Tinkerbell, a Jamaican fruit bat, is a sweet-natured and endearingly odd little bat. She was born on October 3rd, 2013. To know her, you’d never think that her coming into the world had been so heartbreakingly grim.

Her mother was one of the many unfortunate bats that had become ensnared in the exotic pet trade, where bats inevitably live short lives of loneliness and terror. Like so many others in her predicament, Tinkerbell’s mother languished in captivity wholly unsuited for bats and eventually died giving birth to her daughter. When Tinkerbell arrived at Bat World Sanctuary, she was, as is sadly common for bat pups whose mothers have died in childbirth, still clinging to her mother’s body.

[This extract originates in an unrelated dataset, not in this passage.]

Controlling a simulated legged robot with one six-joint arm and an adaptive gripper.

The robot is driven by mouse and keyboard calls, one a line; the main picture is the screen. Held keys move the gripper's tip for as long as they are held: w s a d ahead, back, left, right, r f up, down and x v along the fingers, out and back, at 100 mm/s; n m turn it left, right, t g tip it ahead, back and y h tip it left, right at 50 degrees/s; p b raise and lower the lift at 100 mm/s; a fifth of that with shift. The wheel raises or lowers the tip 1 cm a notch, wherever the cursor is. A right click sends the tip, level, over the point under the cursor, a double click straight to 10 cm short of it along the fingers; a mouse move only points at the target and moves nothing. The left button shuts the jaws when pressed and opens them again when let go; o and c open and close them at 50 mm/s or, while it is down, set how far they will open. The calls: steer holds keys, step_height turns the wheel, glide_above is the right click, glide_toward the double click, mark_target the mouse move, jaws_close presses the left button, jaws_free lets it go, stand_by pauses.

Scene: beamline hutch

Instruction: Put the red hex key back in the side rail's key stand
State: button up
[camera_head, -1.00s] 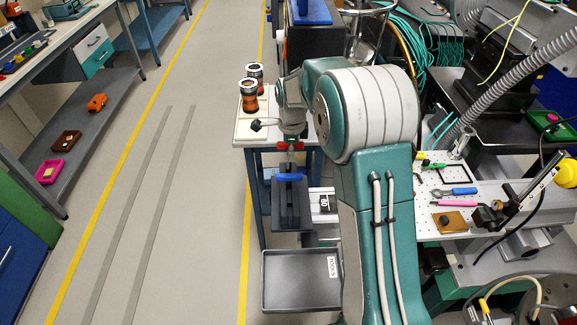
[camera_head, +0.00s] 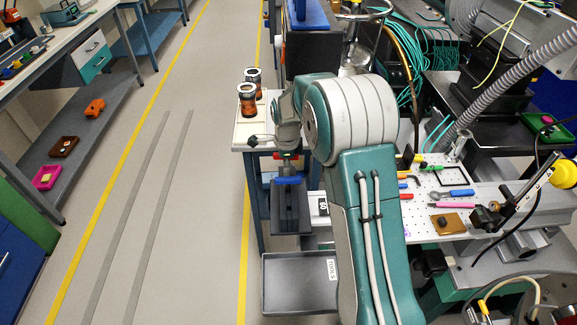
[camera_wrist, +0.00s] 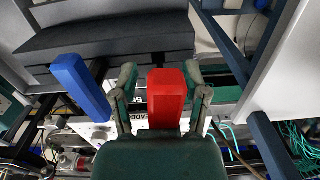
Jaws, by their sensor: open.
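The red hex key's block-like red handle (camera_wrist: 167,97) stands between the two fingers of my gripper (camera_wrist: 160,98) in the wrist view. The fingers are open, with a visible gap on the left of the handle; on the right it is close to the finger. The key's lower part is hidden behind the gripper body. A blue handle (camera_wrist: 80,85) is to the left, outside the fingers. In the head view my gripper (camera_head: 288,160) is small, above a blue bar (camera_head: 288,181) and a dark block-like fixture (camera_head: 290,210). I cannot tell for sure which part is the key stand.
A grey tray (camera_head: 295,285) labelled as tools lies below the fixture. Two amber jars (camera_head: 247,100) stand on the white table left of my wrist. A perforated board (camera_head: 425,205) with hand tools is right of my arm. The aisle floor (camera_head: 190,220) is clear.

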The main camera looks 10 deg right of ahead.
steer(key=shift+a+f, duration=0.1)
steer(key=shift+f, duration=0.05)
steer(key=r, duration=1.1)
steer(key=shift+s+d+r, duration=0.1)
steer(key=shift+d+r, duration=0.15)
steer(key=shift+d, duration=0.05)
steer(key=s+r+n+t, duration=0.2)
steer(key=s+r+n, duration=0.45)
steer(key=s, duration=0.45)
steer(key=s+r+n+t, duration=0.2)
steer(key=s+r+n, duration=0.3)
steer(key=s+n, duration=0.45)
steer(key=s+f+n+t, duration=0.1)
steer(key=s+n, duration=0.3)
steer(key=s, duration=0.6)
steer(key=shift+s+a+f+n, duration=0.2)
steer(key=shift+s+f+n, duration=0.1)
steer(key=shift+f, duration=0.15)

Thankfully, things took a turn for the better; her owner, likely looking for ways to care for a newborn bat, came across Bat World’s Facebook page and learned how hard a pet’s life is for bats. It was too late for Tinkerbell’s mother, but not Tinkerbell herself, and the owner delivered the newborn to Bat World Sanctuary and asked us to keep spreading the word about keeping bats as pets. Were it not for her owner’s kind heart and willingness to admit she’d been wrong, Tinkerbell likely wouldn’t have made it either.

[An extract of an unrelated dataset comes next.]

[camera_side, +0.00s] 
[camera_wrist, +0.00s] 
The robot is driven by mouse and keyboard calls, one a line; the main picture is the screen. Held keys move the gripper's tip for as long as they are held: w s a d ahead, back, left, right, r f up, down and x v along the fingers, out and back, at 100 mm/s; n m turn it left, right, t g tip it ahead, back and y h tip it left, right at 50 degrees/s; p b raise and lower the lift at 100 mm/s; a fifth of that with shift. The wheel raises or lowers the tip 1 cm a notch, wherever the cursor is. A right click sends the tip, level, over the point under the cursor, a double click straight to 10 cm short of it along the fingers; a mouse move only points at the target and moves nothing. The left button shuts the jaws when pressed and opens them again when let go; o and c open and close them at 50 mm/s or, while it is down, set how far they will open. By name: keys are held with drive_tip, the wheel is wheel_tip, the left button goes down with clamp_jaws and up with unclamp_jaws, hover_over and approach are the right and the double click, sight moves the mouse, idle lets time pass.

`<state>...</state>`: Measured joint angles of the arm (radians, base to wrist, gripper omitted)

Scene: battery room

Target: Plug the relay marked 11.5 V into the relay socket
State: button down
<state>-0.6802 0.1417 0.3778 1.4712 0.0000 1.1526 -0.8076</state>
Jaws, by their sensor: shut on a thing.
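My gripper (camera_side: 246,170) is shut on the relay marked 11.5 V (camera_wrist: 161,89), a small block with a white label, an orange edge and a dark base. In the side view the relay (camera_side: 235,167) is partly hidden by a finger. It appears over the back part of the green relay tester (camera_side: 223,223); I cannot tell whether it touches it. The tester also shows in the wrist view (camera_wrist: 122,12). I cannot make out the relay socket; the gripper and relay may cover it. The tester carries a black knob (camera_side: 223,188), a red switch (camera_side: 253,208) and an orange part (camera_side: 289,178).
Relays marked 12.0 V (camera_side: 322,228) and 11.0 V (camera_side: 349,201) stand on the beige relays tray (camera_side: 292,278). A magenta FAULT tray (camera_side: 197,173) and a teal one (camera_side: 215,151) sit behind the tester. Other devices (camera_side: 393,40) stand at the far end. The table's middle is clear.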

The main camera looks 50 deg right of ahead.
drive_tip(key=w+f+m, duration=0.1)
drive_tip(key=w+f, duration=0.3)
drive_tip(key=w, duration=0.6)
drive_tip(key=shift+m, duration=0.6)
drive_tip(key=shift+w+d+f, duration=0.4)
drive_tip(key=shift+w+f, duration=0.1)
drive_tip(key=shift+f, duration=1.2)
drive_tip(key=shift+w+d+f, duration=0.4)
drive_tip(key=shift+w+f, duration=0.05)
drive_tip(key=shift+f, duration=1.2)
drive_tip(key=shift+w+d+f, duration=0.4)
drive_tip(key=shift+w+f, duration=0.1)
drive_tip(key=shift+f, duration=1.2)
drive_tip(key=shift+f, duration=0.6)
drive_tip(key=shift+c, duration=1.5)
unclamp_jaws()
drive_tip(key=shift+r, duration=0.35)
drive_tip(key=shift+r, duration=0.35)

Tinkerbell was hand-raised at Bat World and has grown into healthy and slightly eccentric adulthood. For whatever reason, be it her traumatic entry into the world or simply her odd little personality, she insists on roosting and eating by herself in the “bat hut” that serves as the halfway house for new arrivals. The bat hut is meant as temporary security for orphaned bats who are learning to adapt to the flight cage, but Tinkerbell has made it her permanent home. It’s not that Tinkerbell fears the other bats; she plays and flies alongside them nightly, and even enjoys visitors that pass through her bat hut. Tinkerbell simply values her solitude.

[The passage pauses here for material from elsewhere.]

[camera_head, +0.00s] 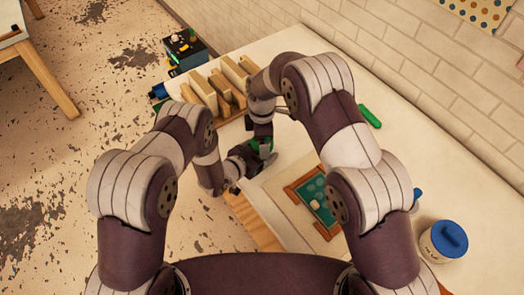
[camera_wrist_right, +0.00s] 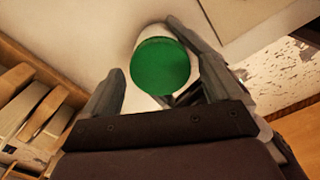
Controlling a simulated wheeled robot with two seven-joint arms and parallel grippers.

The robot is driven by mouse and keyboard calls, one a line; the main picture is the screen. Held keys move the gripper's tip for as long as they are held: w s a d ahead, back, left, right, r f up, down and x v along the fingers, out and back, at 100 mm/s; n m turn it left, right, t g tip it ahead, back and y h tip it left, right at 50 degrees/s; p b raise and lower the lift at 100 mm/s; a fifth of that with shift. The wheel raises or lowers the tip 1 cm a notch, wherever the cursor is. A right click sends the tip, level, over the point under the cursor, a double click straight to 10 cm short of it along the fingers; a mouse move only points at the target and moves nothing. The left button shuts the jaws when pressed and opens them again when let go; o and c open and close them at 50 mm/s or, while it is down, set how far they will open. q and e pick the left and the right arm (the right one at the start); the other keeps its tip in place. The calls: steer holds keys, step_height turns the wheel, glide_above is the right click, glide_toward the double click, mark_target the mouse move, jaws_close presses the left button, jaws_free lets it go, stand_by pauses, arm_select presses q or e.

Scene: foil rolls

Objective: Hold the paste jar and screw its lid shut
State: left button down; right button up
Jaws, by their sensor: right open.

Since deciding to call the bat hut her permanent home, Tinkerbell now serves as a welcoming committee to newly arriving bats. She allows youngsters to roost and cuddle with her inside the bat hut, and in doing so eases their transition to the hubbub of the flight cage.

In the wild, her solitary nature would deny her the protection of numbers and could put her in danger, but here at Bat World, she has a place all her own. And if she wants company, there are over a hundred of her best friends just a wing flap away. We may not know why she lacks some of the social impulses, but one thing’s for sure, her days of suffering and loss are over.